What if a high school diploma guaranteed a highly paid
job?
A new vocational school in Waco
makes an unheard-of promise to its graduates
WACO, Texas — At first glance,
there’s nothing revolutionary about the Greater Waco Advanced Manufacturing
Academy, a vocational school opened in 2013 to serve students in and around
this central Texas city. The machines are fancy and gleaming, but the students
here learn skills for the sorts of jobs that fueled America’s economy last
century: welding, manufacturing, building homes.
Around Waco, though, those jobs are
still heavily in demand. And the academy offers a unique promise that’s unheard
of even among a new generation of career and technical schools striving to make
education more relevant and useful for today’s teenagers: a guarantee of a job
after graduation.
Welders
can make $60,000 in Waco, so a new vocational school is going against the grain
to train students for this 20th-century, blue-collar career.
“If kids finish, they will be
hired,” said Robin McDurham, executive director of secondary education for the
Waco Independent School District. “If we had a kid who was looking for a job
and hadn’t been placed, we would call the businesses and say, ‘We have one that
hasn’t been picked up.’”
At the end of last school year, the
school hosted a “signing day”
in which five students signed contracts with partner businesses. By the fall,
27 students out of the graduating class of 35 had gone to college or found
jobs, or both. Eleven of them went to work with companies partnered with the
school. (The school had eight graduating seniors who did not apply for either
after receiving their diplomas and did not report their post-graduation plans.)
As a movement to reform high school
gains momentum around the country, vocational education is being revived. New
models are seeking to change the reputation of career and technical classes as
dumping grounds for the students who can’t make it in the academic track.
These new programs emphasize both
careers and college, and though they tend to promise an internship or
interview with partner companies that can lead to opportunities, they don’t go
so far as to guarantee a job.
The National Academy Foundation is a
network of more than 600 schools that house “work-based learning” programs.
It’s grown to serve 80,000 students, up from 50,000 in 2010. Students complete
internships and participate in classes shaped by business partners while also
taking college-track courses, and the foundation says more than half of its
graduates earn a bachelor’s within four years of high school graduation. (In
2013, just over a third of 25- to 29-year-olds had completed a bachelor’s degree,
according to the National Center for Education Statistics.)
“We don’t consider ourselves voc-ed
in the traditional sense. We’re very focused on college and career readiness,”
said Lisa Dughi, National Academy Foundation’s assistant vice president.

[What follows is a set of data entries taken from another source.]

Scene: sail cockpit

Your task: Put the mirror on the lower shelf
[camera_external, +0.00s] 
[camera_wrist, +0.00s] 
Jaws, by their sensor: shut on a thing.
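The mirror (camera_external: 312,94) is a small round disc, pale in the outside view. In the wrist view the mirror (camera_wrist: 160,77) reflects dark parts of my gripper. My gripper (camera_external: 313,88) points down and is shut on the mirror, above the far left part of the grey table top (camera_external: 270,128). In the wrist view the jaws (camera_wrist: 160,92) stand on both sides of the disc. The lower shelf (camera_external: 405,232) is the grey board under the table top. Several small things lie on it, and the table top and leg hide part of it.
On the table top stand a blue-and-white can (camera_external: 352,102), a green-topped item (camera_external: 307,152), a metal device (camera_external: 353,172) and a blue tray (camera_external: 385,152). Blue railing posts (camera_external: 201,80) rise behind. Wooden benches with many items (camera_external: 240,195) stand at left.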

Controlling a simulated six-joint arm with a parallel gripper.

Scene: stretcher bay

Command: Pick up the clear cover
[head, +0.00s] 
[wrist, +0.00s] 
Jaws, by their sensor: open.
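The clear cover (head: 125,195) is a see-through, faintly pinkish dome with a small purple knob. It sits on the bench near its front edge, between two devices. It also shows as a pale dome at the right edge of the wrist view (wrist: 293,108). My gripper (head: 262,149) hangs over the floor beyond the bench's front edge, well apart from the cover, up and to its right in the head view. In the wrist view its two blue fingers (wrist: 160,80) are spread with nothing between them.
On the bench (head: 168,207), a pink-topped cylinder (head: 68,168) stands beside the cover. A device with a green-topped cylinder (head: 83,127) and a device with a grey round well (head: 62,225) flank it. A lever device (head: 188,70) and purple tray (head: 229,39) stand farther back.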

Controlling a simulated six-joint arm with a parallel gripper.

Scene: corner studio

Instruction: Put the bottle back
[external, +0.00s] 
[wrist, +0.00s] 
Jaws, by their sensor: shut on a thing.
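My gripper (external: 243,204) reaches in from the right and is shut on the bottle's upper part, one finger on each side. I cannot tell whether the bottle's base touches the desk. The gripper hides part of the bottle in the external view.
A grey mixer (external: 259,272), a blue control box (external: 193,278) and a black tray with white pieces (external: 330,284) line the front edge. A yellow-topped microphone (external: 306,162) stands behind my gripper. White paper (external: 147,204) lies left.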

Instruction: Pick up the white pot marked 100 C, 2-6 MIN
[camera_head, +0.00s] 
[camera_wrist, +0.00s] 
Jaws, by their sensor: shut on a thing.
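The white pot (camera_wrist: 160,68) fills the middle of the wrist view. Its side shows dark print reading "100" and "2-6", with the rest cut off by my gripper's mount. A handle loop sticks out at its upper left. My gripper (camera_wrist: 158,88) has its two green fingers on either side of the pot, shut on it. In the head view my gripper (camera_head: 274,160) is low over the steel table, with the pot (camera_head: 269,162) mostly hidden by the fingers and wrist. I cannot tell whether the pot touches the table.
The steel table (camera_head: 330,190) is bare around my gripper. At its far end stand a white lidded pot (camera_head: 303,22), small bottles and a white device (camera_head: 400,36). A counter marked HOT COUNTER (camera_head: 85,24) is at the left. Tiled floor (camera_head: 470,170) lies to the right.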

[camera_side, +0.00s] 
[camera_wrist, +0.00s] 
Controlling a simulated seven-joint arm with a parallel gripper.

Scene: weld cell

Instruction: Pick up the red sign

Greater Waco Advanced Manufacturing
Academy is more old-fashioned. School administrators are proud of the students
who go on to college, as many in the school’s first graduating class did. But
they’re also pleased when students get a job straight out of high school using
the skills they learned there.
“Let
the business pay for college.”
Jonathan Price, family-community
liaison at Greater Waco Advanced Manufacturing Academy
“We actually have a really strong
need for welders,” McDurham said. “They’re relatively high-paying jobs, $60,000
or better.”
In Waco, where the median-income is
$40,000 according to the latest U.S. census numbers, that’s a big deal. The
academy is drawing a diverse group of students from 11 different school
districts, from urban Waco to rural areas up to 45 minutes away. Sixty percent
of students are Hispanic, 23 percent are white and 17 percent are
African-American.
Alex Acuña, 17, lives in the tiny
town of MacGregor, south of Waco. Both of his parents came from Mexico, “and
they didn’t really have anything,” he says. His father works at a Purina
factory making animal food, and his mother babysits. Alex sees a welding
diploma from the academy as a chance to help his family reach the middle class.
“I’m going to get her everything she
wants,” he said of his mom.
Yet despite this more traditional
focus on blue-collar job skills, the school is also incorporating some key
strategies of the college-ready movement as it tries to make learning more
connected to the real world. It lost a dozen students out of the original 67
juniors and seniors who enrolled in the fall of 2013 because some decided the
vocational focus and the rigor of the curriculum wasn’t for them, according to
Jonathan Price, the school’s family-community liaison.
Much of the curriculum is organized
around projects, for instance, a popular trend in many new college-focused high
school programs. But at Greater Waco, geometry students spend the year using
the formulas they’re learning to create blueprints for a house — and then build
it.
“I wanted something different than
being in a classroom and just doing book work,” said Leeanna Rayes, 16, as she
looked up from a vice stop she was making on a precision metal machine. “This
is a bit more hands on, and I learn better that way.”
College isn’t necessarily an
afterthought for Greater Waco administrators, however. Rather, they encourage
students to be savvy about planning for post-secondary education, teaching them
about the tuition reimbursement programs some of the school’s partner companies
offer employees, for example. “Let the business pay for college,” Price said.
“It opens up their future,” he
added. “For the kids here in Waco, they need that so badly.”